The composting program was an important step towards decreasing NHS’s food waste, but it must be expanded in future years. To prioritize quality over quantity for the composting program’s first year, Earth Club decided to start with only one compost bin so that they could make sure that people composted only food waste. (Adding non-compostable items can contaminate the entire load of compost.) However, they hope to be able to expand their program to the school kitchen to capture food waste coming from meal prep, and to the preschool. In addition, although Nora was pleasantly surprised by the number of people who were willing to walk to the middle of the cafeteria to compost, adding compost bins to different areas of the cafeteria would likely increase the number of students who compost, simply because it would be easier to remember to compost and to get to the bin in time. Other possible ways to expand Natick’s composting program include allowing students to compost compostable materials that aren’t food, such as napkins, and informing students that they can sign up to compost at home through Black Earth Composting.
The composting program is focusing on the 50% of the NHS cafeteria’s waste that is compostable, so we need other programs to tackle the remaining 50%. Introducing reusable or compostable plates, bowls, and utensils would be a great way to do this. Currently, school lunch is served in tinfoil, on styrofoam trays, in paper bowls with a non-recyclable wax coating, or in plastic bowls, with non-recyclable plastic utensils. The tinfoil and plastic bowls would be recyclable if they were free of food residue; however, they are almost always contaminated by the food that was served on them. Beside the bathroom sinks, there are no sinks available in the cafeteria to decontaminate them. Investing in sinks or, better yet, reusable kitchenware would eliminate a major source of waste for the school, and would prevent them from having to buy new kitchenware every day.

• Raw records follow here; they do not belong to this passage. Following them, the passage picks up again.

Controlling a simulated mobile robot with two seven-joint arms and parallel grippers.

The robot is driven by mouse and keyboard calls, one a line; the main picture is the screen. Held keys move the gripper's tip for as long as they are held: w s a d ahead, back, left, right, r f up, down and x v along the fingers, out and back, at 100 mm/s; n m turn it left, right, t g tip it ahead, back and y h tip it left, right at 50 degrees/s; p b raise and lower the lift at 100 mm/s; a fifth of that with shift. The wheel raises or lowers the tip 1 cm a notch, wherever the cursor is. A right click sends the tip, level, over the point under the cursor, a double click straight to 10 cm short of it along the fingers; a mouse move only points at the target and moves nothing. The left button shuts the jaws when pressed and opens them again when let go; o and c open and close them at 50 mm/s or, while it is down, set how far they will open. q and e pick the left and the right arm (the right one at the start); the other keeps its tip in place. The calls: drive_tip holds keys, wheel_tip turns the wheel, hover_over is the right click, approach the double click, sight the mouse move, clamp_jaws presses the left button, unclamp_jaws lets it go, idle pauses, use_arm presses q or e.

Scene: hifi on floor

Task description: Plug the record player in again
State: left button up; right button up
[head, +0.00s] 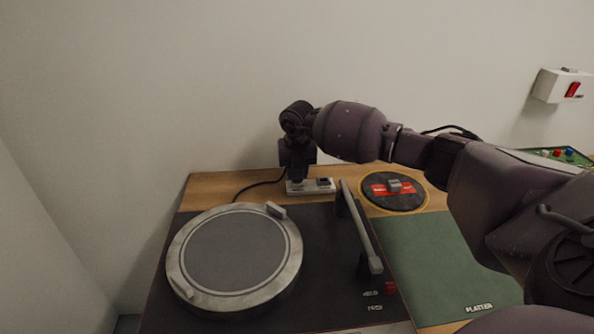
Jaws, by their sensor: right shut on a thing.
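The record player (233,257) lies on the wooden top, with a round grey platter and a tonearm (360,227) on its right. A dark cable (257,185) runs from behind it to a white socket strip (325,187) at the back edge. My right gripper (298,172) points down at the strip's left end, shut on what appears to be the dark plug at the cable's end. The plug is mostly hidden by the gripper. I cannot tell whether it is seated in the strip. My left gripper is not in view.
A green sleeve (432,255) marked PLATTER lies right of the player. A round dark disc with a red label (393,190) lies behind it. A white wall box with a red switch (563,87) is at the right. The wall stands close behind the strip.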

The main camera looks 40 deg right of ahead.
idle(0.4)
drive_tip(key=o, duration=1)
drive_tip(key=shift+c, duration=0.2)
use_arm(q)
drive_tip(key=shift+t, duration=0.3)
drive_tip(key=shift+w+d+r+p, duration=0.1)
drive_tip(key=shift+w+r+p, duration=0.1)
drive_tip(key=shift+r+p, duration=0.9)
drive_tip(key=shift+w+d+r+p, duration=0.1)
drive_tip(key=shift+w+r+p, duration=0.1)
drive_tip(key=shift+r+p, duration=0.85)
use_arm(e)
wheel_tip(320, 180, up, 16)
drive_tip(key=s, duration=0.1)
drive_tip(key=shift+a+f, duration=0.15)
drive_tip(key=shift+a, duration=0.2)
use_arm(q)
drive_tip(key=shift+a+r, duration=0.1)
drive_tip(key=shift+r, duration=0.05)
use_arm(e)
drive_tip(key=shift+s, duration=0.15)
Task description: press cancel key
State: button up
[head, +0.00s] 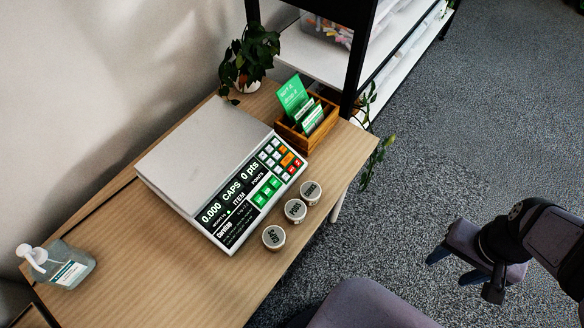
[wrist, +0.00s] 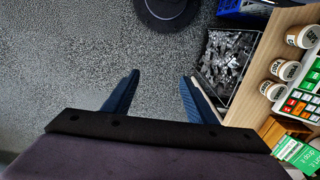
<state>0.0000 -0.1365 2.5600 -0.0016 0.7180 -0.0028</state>
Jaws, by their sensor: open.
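A white scale (head: 205,150) with a flat grey plate stands on the wooden table. Its front panel has a display reading 0.000 CAPS 0 pts and a keypad (head: 273,165) of white, green, orange and red keys. Red keys (head: 296,165) sit at the keypad's right end; the labels are too small to read, so I cannot tell which is cancel. The keypad also shows at the right edge of the wrist view (wrist: 297,96). My gripper (head: 452,267) is open and empty, over the grey floor to the right of the table, apart from the scale. Its two blue fingers (wrist: 159,80) show in the wrist view.
Several lidded jars (head: 295,210) stand along the scale's front. A wooden card box (head: 307,125) with green cards and a potted plant (head: 249,60) are behind. A pump bottle (head: 62,267) is at left. A dark bin (wrist: 224,66) of crumpled grey pieces is beside the table.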

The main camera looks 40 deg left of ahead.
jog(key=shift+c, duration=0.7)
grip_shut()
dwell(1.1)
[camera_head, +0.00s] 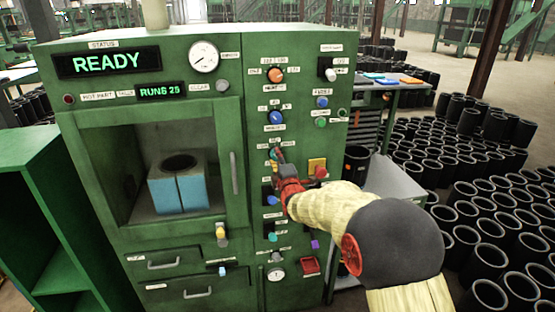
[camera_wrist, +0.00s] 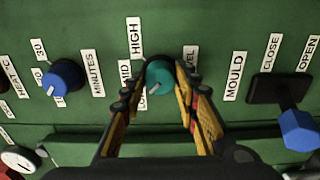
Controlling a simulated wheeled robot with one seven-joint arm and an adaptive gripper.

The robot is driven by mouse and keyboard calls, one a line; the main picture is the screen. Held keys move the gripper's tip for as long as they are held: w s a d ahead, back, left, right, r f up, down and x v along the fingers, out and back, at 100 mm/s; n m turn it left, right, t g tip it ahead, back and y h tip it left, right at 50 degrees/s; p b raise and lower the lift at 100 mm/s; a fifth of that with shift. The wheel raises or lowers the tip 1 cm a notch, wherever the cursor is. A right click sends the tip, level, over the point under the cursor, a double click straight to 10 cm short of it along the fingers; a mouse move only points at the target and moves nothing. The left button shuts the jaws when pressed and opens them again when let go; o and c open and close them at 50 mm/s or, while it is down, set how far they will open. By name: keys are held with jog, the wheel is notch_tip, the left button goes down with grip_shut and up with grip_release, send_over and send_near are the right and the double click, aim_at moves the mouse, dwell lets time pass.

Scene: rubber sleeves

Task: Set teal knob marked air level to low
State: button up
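The teal knob (camera_wrist: 160,77) sits on the green panel, between the HIGH and MID labels on one side and a partly covered label ending in "VEL" on the other. Its pale pointer mark faces lower left in the wrist view, toward a label mostly hidden by my left finger. My gripper (camera_wrist: 162,80) has one finger on each side of the knob, with a visible gap at least on the right. It looks open around the knob; contact on the left is unclear. In the head view my gripper (camera_head: 281,158) is at the panel and covers much of the knob.
In the wrist view, a blue minutes knob (camera_wrist: 64,76) is to the left and a blue-tipped mould lever (camera_wrist: 297,128) to the right. In the head view, a red knob on a yellow plate (camera_head: 318,165) is close right of my gripper. Black sleeves (camera_head: 470,200) crowd the floor at right.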

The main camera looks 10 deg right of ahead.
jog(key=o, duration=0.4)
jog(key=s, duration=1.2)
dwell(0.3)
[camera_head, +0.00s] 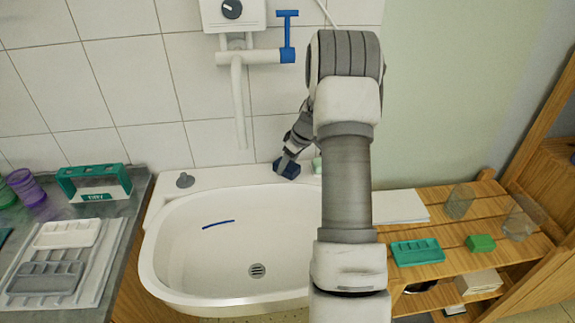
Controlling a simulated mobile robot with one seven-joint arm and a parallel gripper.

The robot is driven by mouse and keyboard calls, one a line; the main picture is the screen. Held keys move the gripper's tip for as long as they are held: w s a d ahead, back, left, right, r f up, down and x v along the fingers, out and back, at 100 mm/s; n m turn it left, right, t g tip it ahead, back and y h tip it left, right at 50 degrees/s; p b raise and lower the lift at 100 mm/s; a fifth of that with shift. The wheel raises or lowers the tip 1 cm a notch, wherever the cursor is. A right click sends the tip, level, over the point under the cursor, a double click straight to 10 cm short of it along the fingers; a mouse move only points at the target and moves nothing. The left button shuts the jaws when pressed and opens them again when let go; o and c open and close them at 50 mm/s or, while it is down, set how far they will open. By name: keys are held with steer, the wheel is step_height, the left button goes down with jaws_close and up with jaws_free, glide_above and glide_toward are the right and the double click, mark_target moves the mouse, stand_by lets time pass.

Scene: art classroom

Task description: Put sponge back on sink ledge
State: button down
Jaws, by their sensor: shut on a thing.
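My gripper (285,164) is at the back ledge of the white sink (160,252), pointing down and to the left. It is shut on a small dark blue block that looks like the sponge (289,171). The block is at the back right part of the sink ledge (225,178); I cannot tell whether it touches the ledge. The fingertips are small and partly hidden by the block. My arm covers the right side of the sink.
A pale green piece (317,165) is just right of the sponge. A grey knob (185,180) stands on the left ledge. The faucet spout (239,105) hangs above. A wooden shelf (440,200) with a green block (481,243) and glasses stands right; a counter with trays (65,235) is left.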

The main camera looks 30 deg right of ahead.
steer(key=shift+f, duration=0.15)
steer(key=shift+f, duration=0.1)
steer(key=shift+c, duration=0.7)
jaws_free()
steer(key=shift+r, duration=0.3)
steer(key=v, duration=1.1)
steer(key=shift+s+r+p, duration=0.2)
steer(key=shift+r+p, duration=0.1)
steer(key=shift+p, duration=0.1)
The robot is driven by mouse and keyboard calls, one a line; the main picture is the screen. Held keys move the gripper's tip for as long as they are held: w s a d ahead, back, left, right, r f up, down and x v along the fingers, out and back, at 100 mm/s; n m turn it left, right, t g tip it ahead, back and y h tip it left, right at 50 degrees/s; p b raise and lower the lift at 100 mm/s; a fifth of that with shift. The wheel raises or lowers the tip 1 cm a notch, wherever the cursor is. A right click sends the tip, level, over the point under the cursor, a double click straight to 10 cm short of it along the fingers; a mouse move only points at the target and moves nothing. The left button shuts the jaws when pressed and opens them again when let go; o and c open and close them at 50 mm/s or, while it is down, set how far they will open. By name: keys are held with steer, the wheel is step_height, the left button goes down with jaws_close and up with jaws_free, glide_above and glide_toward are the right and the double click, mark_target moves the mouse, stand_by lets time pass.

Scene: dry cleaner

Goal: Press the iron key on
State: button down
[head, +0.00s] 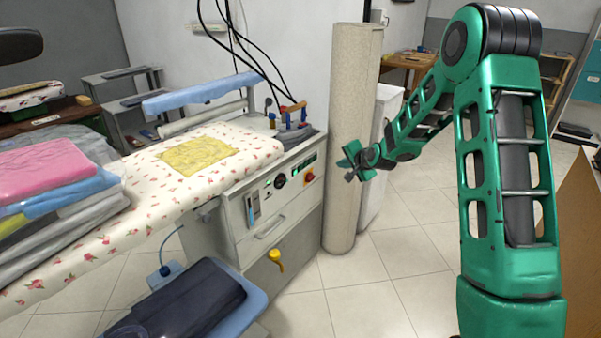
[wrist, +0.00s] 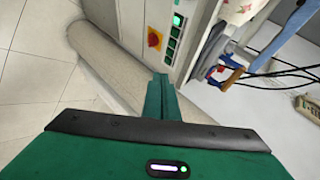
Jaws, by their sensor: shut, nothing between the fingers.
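The ironing machine (head: 262,205) stands at the centre of the head view. Its control panel shows a round gauge (head: 280,181), a red and yellow knob (head: 310,177) and a small green-lit key row (head: 304,163). In the wrist view the key row (wrist: 173,40) has several keys, some glowing green, beside the red and yellow knob (wrist: 154,39). I cannot read which one is the iron key. My gripper (head: 352,164) is shut and empty, right of the panel and apart from it. Its shut fingertips (wrist: 160,82) point toward the panel in the wrist view.
A tall beige roll (head: 347,120) stands right beside the machine, close behind my gripper. Black cables (head: 255,60) hang above the machine. A floral ironing board (head: 140,195) bears a yellow cloth (head: 198,155). Folded laundry (head: 55,170) is at left. The tiled floor (head: 365,300) in front is clear.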

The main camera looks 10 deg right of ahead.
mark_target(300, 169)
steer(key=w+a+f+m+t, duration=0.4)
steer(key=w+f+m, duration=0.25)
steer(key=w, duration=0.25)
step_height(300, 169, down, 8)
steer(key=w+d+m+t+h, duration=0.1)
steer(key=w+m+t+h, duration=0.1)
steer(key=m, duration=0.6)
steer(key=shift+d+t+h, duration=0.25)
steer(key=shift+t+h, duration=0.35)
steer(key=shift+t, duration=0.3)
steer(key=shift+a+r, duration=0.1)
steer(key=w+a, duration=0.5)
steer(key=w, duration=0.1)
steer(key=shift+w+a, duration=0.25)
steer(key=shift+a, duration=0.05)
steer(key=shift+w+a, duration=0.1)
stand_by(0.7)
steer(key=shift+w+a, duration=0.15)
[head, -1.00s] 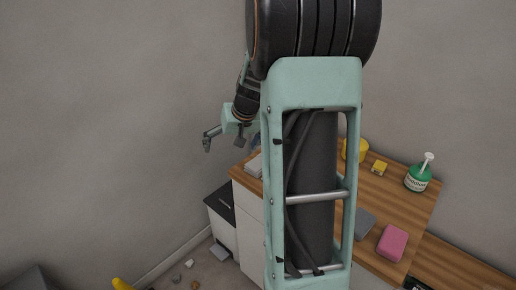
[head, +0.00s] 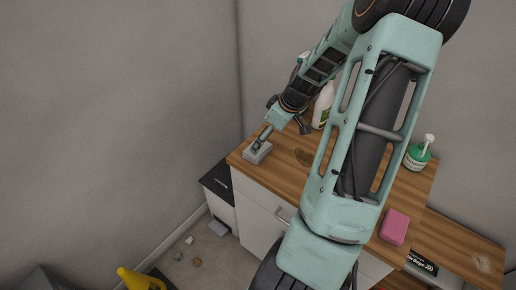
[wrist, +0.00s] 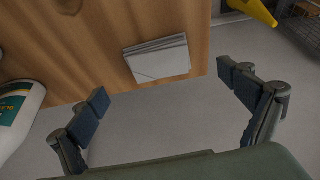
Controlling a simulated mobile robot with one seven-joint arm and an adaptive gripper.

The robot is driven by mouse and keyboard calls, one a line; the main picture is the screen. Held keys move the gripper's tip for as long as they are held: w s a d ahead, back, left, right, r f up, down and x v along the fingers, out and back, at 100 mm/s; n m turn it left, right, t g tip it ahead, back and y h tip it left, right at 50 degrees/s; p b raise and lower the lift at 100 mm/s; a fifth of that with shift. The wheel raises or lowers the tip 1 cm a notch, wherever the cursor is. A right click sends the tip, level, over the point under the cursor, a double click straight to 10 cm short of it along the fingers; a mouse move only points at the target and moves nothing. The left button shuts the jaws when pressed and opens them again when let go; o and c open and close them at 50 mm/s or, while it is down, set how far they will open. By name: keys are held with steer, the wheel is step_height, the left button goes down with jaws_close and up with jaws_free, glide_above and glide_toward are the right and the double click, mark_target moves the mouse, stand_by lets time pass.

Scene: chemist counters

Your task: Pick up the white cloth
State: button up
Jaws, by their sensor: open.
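The white cloth (head: 257,153) looks like a folded, greyish-white stack lying flat at the left corner of the wooden counter in the head view. It also shows in the wrist view (wrist: 158,60), close to the counter's edge. My gripper (head: 283,132) is above that end of the counter, and one finger overlaps the cloth in the picture. In the wrist view my gripper (wrist: 164,88) is open and empty. The cloth shows between and slightly beyond the fingertips, apart from them. The gap in height is hard to tell.
A white bottle (head: 323,106) stands behind my gripper and shows at the left in the wrist view (wrist: 14,115). A pink sponge (head: 394,227) and a green pump bottle (head: 417,156) are at the right. A brown stain (head: 304,157) marks the counter (head: 283,181).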

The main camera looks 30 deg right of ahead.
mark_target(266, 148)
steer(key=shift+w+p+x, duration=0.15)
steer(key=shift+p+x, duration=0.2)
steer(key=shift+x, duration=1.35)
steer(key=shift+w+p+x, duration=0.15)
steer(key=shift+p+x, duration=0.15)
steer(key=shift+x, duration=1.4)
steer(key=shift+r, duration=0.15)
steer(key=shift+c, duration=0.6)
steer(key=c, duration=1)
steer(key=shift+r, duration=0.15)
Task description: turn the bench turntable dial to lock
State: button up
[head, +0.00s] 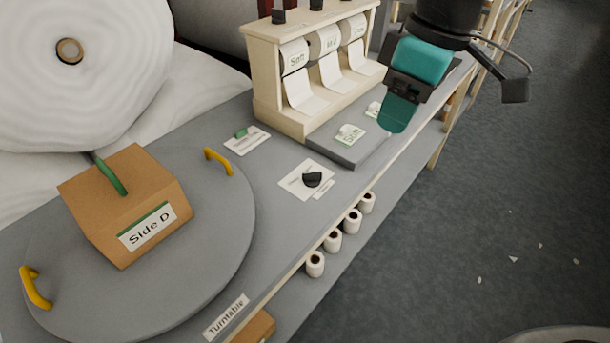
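The likely dial is a small black knob (312,180) on a white label plate (292,184) on the grey bench, right of the turntable. The print around it is too small to read, so its setting is unclear. The round grey turntable (215,255) has two yellow handles and carries a brown box marked "Side D" (125,205). A "Turntable" label (227,316) is at the bench's front edge. My gripper (398,113), with teal fingers, is above the bench's front edge, up and right of the knob and apart from it. Its finger gap is not visible.
A cream dispenser (275,95) with several label rolls stands behind a grey pad (345,152) holding small white items. A green switch (241,133) sits on another plate. Several small white rolls (333,240) lie below the bench edge. A large wadding roll (110,100) is at left.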

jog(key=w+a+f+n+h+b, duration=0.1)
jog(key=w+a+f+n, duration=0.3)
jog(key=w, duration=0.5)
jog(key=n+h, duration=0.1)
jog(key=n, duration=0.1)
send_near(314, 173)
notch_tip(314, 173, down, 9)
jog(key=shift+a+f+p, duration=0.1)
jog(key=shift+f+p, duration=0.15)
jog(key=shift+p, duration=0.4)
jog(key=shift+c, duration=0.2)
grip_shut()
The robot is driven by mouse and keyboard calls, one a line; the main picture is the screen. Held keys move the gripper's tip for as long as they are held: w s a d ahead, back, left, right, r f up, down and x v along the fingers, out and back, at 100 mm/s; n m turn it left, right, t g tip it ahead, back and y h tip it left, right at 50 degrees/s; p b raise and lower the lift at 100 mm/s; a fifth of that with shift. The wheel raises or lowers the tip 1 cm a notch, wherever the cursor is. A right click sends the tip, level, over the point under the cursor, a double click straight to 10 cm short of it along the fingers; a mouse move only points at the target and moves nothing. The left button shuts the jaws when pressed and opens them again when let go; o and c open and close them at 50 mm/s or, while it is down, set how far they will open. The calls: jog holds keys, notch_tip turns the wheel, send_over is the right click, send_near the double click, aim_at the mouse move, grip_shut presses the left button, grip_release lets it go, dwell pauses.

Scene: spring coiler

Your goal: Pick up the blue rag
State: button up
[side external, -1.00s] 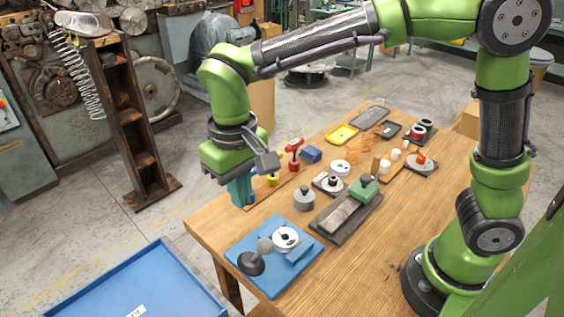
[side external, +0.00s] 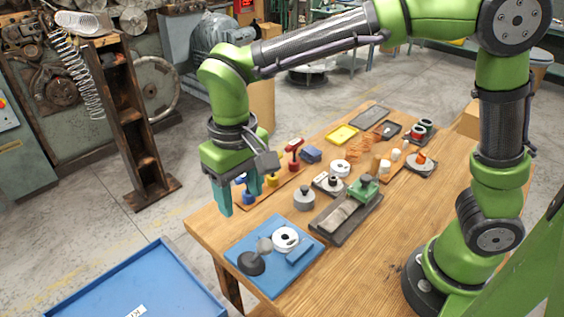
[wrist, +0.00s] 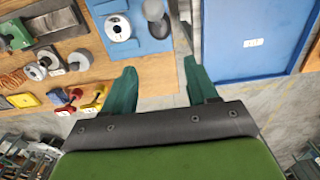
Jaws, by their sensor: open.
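A small folded dark-blue bundle (side external: 311,155), which looks like the blue rag, lies on the wooden table behind the coloured handled pieces in the side view. It seems to show in the wrist view as a small blue patch (wrist: 56,97) left of my fingers, next to a red piece. My gripper (side external: 239,200) has teal fingers, spread apart and empty. It hangs at the table's left edge, well apart from the bundle. In the wrist view the open fingers (wrist: 160,68) point over the table edge with nothing between them.
Red, yellow and blue handled pieces (side external: 272,180) stand between my gripper and the bundle. A yellow tray (side external: 342,134) lies behind it. A blue board (side external: 245,235) with a white spool is at the front. A large blue tray (side external: 90,300) is lower left.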

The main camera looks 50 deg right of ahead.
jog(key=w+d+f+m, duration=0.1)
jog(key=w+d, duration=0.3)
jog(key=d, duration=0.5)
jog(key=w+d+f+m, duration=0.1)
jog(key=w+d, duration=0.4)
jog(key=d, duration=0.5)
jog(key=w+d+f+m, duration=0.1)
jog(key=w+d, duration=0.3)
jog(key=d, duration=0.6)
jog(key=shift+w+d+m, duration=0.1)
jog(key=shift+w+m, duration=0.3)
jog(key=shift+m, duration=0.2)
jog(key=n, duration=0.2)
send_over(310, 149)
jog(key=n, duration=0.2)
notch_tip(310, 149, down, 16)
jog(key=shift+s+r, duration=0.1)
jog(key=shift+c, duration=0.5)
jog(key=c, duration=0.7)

In addition to its small scale, another challenge for the composting program is the school’s lack of composting knowledge. On more than one occasion, Earth Club volunteers have had to fish non-compostable items out of the heap of half-eaten food in the compost bin so that the entire load wouldn’t be contaminated. If students knew more about which items they could and couldn’t compost, this issue would be avoided. Furthermore, increased education about composting and the climate crisis in general would make it so that more students composted because they wanted to help the environment, rather than because they wanted lollipops and raffle tickets.
As such, an important policy change for Natick High School (and all of the Natick Public Schools) to make is increased education about the effects and solutions of the climate crisis. Students are guaranteed to grow up in a world influenced by a changing environment. Not learning about this in school will not make the problem go away. In fact, it will make it worse, as it will cause students to be less motivated and prepared to advocate for solutions—or to develop solutions themselves.
Miriam Siegel ’22 is one of the action coordinators for Sunrise NHS, a club that fights for climate policy as part of the national youth-led Sunrise Movement. In an interview, she said that climate education must extend down to our youngest students, who will be impacted by the climate crisis most of all. She also stressed the importance of students learning that the climate crisis disproportionately affects the marginalized communities who contributed the least to the problem. If this wasn’t included in climate education, the solutions students grow up to create would not address the climate crisis fully or equitably.
Miriam added that switching to 100% clean energy is the most important step NHS can take in decreasing its environmental footprint. Earth Club member Sage Nguyen ’23 agreed, saying that NHS uses a lot of electricity because it is such a large building, so carbon neutrality would have a drastic impact on the school’s environmental footprint. As Miriam pointed out, “[t]he install of the solar panels in the faculty lot in 2020 was a big step forward, but as the climate crisis reaches a point of no return, we need to be achieving 100% clean energy as soon as possible.” This is especially true since, according to an article by Natick Patch, the solar panels were predicted to produce less than half of NHS’s 2,000,000 kWh/year energy use, meaning that a significant amount of our energy still comes from nonrenewable sources.
Other ideas for decreasing NHS’s impact on the environment include setting up a portal or dropbox for student ideas about increased sustainability and organizing climate-centered events, such as trash pick-ups and educational sessions about the climate crisis and its solutions.
Natick High School has a plethora of ways to decrease its environmental impact, and it must begin to implement more of them. Our school supports its students’ futures by providing them with a quality education, so, through actions and policies, it must decrease its environmental impact so that students have a liveable planet on which to carry out their futures.